## WORK TO DO
Give back, unchanged, the line with "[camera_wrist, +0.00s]", the line with "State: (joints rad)", and every line between them, and no other line.

## Robot motion calls
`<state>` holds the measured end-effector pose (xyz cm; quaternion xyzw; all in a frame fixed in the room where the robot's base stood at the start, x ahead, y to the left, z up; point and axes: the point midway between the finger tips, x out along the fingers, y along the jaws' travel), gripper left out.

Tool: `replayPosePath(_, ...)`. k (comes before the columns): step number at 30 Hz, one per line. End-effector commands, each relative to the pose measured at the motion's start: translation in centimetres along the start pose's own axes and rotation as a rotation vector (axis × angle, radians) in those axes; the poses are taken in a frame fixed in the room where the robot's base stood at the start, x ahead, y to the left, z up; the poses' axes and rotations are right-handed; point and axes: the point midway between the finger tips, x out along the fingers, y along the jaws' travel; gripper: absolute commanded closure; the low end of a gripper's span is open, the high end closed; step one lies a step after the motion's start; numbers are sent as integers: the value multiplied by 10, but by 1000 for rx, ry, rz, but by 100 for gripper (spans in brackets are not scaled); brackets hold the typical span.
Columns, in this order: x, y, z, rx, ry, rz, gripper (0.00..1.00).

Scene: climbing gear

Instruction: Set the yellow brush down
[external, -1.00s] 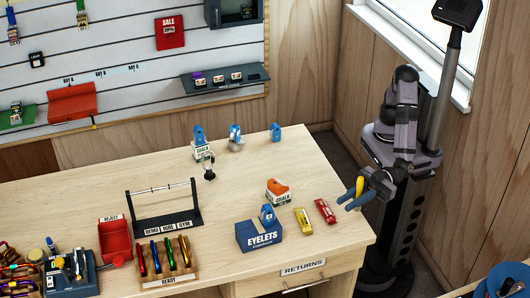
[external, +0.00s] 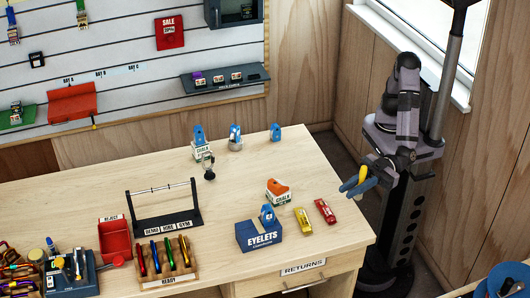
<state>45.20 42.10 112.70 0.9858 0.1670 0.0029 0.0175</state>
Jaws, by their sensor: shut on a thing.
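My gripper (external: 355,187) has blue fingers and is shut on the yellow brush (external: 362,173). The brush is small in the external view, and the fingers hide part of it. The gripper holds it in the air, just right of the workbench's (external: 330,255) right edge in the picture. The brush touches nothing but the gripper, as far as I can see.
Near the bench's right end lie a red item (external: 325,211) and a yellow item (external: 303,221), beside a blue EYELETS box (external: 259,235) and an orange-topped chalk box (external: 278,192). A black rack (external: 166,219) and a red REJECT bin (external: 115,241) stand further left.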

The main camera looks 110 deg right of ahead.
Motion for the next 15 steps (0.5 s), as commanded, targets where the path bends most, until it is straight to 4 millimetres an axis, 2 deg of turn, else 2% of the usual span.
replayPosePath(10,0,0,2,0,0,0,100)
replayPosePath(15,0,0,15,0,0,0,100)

--

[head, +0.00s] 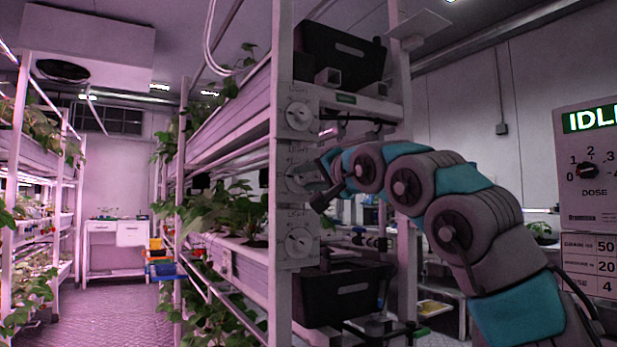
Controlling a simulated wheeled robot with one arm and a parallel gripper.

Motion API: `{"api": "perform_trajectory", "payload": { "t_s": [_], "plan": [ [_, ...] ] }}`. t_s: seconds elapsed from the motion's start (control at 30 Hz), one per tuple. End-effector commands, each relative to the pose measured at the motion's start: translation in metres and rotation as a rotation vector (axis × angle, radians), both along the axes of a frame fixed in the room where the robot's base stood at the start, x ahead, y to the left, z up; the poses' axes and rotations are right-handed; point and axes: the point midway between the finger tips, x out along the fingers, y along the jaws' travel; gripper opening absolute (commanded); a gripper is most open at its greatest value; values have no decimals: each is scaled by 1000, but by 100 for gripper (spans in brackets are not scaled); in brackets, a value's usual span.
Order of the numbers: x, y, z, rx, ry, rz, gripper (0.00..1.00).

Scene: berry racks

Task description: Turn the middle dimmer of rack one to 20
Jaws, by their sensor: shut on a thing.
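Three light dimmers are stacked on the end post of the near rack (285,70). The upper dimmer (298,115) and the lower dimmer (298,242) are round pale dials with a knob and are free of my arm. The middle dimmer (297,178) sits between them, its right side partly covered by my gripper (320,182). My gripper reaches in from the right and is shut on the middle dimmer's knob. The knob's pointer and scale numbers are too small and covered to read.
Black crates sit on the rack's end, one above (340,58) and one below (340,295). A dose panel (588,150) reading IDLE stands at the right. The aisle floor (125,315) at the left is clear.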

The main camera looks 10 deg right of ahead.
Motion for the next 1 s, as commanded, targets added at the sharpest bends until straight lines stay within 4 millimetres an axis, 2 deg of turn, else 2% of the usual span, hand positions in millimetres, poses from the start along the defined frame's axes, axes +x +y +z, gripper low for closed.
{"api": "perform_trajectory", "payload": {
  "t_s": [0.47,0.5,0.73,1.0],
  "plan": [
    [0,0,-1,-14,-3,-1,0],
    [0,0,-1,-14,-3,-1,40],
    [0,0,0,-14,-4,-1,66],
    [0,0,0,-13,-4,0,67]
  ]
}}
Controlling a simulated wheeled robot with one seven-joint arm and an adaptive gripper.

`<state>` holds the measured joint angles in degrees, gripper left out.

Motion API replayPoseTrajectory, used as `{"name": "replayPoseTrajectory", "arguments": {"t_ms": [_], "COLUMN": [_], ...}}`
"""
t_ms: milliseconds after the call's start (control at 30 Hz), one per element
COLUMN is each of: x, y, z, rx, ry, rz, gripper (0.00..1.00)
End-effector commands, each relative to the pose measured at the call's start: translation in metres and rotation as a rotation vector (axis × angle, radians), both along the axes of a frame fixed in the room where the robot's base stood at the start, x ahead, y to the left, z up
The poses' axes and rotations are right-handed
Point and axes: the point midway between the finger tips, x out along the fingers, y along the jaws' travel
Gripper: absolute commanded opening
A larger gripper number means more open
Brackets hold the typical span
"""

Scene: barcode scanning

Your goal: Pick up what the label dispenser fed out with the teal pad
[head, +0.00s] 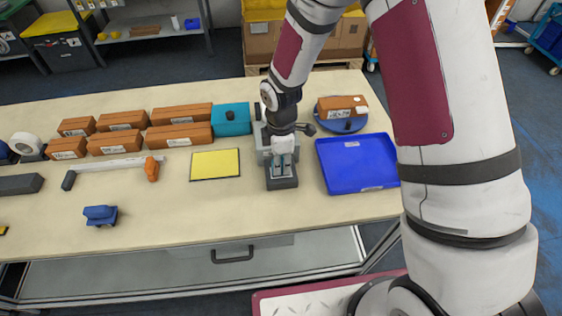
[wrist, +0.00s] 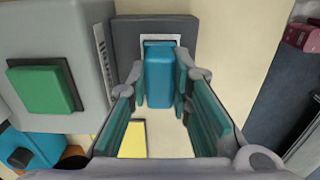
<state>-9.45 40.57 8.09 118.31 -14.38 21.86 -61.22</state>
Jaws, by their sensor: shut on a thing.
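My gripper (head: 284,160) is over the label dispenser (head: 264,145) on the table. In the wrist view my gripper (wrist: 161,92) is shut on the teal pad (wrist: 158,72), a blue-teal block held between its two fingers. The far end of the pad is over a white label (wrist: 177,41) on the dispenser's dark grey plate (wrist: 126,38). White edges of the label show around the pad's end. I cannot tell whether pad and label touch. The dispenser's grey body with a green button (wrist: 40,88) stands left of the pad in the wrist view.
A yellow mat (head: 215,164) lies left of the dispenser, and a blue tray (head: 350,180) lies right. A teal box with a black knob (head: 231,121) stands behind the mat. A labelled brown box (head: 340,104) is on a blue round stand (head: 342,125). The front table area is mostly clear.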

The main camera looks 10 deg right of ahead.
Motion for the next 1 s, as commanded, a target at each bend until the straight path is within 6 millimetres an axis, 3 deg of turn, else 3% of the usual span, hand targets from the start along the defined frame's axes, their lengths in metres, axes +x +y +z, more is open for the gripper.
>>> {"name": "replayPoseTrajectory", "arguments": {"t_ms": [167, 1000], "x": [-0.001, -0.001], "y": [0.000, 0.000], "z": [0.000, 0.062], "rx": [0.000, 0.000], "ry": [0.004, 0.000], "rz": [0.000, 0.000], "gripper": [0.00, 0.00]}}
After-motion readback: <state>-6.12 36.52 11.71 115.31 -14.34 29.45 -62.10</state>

...

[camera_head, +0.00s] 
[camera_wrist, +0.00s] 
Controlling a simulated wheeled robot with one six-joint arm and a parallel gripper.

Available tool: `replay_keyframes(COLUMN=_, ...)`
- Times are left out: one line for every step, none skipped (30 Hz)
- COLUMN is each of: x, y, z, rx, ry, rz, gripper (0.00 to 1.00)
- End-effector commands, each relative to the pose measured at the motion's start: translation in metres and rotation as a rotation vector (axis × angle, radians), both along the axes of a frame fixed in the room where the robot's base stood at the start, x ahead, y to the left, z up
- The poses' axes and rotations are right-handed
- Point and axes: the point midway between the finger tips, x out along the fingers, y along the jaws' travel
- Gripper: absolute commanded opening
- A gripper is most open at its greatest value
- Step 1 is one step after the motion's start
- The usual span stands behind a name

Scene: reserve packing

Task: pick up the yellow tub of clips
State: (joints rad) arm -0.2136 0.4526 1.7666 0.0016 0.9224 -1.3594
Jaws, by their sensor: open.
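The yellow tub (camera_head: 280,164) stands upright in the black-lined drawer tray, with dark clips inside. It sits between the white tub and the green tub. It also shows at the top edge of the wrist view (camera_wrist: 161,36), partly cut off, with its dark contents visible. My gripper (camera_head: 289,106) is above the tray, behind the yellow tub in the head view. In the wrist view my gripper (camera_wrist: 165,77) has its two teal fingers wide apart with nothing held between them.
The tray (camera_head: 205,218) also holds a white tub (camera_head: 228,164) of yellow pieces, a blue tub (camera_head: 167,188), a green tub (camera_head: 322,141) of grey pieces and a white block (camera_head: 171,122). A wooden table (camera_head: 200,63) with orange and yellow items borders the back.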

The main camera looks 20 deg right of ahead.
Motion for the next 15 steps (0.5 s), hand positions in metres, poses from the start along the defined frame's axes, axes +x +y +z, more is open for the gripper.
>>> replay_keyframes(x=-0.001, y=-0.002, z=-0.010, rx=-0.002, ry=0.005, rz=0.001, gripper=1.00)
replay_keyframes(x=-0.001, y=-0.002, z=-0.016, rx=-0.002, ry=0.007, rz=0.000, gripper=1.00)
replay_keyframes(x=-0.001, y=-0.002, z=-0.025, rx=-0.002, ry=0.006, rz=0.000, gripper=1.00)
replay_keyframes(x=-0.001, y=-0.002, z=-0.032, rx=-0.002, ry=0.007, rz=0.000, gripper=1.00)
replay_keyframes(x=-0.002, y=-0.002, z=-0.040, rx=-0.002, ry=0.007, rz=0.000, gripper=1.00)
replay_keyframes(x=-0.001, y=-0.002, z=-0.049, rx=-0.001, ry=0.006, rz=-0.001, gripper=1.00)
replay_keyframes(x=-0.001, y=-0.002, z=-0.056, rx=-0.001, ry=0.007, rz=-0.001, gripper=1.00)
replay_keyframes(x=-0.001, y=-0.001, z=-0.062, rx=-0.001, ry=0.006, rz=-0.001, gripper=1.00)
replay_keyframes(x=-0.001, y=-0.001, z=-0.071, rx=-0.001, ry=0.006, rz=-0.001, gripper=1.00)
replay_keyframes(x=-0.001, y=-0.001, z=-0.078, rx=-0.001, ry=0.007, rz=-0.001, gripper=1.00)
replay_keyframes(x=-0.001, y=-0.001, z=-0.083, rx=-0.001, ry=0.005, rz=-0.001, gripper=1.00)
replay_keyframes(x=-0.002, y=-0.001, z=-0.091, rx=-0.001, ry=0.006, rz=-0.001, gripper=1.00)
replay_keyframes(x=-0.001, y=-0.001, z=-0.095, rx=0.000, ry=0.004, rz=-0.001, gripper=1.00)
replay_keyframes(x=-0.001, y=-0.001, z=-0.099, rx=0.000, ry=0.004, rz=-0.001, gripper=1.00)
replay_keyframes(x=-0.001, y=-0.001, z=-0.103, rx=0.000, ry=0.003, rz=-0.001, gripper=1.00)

## RESULT OF THE TASK
[camera_wrist, +0.00s] 
Controlling a simulated wheeled robot with one six-joint arm and a parallel gripper.

Available tool: `replay_keyframes(COLUMN=_, ...)`
- Times are left out: one line for every step, none skipped (30 Hz)
- COLUMN is each of: x, y, z, rx, ry, rz, gripper (0.00 to 1.00)
- End-effector commands, each relative to the pose measured at the motion's start: translation in metres and rotation as a rotation vector (axis × angle, radians), both along the axes of a frame fixed in the room where the robot's base stood at the start, x ahead, y to the left, z up
- The poses' axes and rotations are right-handed
- Point and axes: the point midway between the finger tips, x out along the fingers, y along the jaws' travel
- Gripper: absolute commanded opening
- A gripper is most open at its greatest value
- Step 1 is one step after the motion's start
- The usual span stands behind a name

Scene: reserve packing

Task: pick up the yellow tub of clips
State: (joints rad) arm -0.2136 0.4526 1.7666 0.0016 0.9224 -1.3594

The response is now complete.